__What you have to do__
Each line that holds the word "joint" counts once. Give the total number of such lines and nothing else.

*****

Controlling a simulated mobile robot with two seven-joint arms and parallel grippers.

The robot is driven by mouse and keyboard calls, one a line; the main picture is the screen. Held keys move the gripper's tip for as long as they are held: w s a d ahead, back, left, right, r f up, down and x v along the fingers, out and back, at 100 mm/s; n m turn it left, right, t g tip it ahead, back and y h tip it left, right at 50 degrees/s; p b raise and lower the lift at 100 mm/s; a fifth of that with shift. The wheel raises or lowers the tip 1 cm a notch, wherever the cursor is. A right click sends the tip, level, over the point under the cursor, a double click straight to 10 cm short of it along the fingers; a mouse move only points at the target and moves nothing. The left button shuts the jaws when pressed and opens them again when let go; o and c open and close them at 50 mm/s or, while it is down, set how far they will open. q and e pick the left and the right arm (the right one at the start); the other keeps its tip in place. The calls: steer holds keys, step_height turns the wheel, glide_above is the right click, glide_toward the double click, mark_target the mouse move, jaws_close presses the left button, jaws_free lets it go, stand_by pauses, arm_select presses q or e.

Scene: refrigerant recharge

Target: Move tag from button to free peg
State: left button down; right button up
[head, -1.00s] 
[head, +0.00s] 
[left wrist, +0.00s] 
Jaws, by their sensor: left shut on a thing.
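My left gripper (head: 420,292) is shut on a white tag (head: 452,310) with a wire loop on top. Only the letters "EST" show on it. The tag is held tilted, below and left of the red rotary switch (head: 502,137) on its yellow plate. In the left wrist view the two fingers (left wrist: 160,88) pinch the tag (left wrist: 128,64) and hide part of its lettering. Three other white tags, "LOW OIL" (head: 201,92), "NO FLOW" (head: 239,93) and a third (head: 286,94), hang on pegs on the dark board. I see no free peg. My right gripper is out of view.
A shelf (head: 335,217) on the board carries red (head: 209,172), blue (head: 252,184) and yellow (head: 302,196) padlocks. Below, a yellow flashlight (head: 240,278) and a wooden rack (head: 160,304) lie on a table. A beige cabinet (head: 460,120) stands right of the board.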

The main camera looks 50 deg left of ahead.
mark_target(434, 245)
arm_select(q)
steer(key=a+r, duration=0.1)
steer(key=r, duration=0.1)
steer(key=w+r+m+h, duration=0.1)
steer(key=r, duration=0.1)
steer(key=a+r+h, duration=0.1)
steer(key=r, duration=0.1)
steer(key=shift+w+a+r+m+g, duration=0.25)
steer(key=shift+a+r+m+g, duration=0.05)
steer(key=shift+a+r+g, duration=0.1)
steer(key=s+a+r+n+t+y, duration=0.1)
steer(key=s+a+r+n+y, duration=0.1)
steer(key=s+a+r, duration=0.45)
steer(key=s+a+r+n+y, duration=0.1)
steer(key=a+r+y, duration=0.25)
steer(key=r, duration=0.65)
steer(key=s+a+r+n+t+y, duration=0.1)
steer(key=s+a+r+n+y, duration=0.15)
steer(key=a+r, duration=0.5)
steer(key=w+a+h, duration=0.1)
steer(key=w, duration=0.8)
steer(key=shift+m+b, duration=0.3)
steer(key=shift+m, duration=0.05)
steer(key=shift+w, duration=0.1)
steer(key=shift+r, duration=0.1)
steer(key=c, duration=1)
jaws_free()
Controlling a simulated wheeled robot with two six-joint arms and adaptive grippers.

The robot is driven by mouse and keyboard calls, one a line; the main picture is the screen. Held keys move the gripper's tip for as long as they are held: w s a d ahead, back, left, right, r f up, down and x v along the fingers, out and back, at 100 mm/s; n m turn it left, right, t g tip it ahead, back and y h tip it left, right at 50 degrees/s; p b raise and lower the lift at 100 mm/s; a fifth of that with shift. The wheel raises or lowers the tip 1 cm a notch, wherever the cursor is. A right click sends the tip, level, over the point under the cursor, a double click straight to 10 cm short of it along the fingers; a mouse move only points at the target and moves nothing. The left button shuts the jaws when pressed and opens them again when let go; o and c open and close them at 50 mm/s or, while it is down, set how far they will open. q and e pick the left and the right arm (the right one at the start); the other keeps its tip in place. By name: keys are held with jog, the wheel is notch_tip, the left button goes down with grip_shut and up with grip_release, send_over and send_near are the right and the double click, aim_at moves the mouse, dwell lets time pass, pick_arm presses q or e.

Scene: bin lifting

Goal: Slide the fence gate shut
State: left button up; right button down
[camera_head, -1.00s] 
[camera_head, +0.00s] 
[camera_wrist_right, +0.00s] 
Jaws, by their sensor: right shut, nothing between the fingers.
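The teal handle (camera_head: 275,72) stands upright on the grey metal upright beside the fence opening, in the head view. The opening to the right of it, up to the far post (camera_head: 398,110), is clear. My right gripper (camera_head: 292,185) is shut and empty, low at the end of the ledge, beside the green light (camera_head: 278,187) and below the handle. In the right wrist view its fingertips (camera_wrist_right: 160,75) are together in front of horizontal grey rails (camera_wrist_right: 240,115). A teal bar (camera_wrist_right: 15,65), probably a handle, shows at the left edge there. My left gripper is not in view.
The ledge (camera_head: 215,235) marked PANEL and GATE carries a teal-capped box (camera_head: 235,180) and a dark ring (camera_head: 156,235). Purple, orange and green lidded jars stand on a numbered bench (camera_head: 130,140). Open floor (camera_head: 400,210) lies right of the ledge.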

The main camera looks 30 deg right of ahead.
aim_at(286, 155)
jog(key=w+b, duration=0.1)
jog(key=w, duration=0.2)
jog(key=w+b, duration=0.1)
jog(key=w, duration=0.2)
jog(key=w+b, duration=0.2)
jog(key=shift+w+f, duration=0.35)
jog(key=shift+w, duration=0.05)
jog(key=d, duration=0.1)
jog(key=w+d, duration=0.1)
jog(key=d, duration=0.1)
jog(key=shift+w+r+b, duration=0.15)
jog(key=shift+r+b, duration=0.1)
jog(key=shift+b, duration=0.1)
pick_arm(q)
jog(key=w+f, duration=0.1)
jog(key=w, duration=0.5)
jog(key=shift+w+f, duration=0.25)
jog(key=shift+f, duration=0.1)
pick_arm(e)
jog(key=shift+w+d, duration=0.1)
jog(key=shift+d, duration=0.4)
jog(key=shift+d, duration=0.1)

*****

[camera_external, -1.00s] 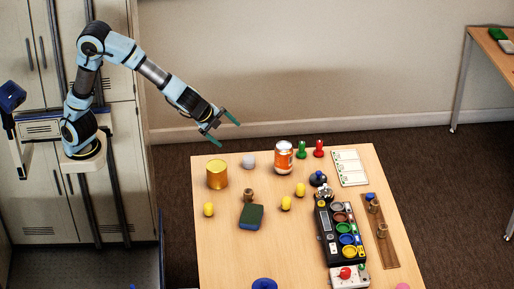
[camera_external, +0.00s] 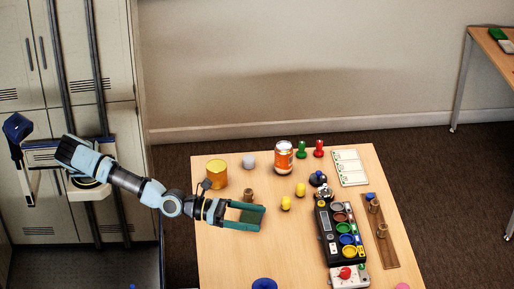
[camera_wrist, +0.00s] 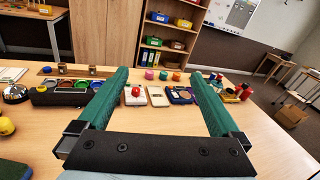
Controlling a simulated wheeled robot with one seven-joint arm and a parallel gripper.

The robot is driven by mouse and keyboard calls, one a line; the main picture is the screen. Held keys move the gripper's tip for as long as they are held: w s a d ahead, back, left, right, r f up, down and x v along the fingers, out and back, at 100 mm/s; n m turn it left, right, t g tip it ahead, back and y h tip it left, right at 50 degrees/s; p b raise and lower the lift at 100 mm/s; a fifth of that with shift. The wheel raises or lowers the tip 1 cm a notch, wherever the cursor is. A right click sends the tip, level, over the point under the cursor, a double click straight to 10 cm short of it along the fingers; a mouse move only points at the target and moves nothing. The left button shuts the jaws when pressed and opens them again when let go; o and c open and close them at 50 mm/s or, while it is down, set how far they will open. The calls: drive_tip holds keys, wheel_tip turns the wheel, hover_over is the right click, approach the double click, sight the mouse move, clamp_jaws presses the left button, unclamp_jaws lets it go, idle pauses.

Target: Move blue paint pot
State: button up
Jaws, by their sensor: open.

*****

__Exercise output__
3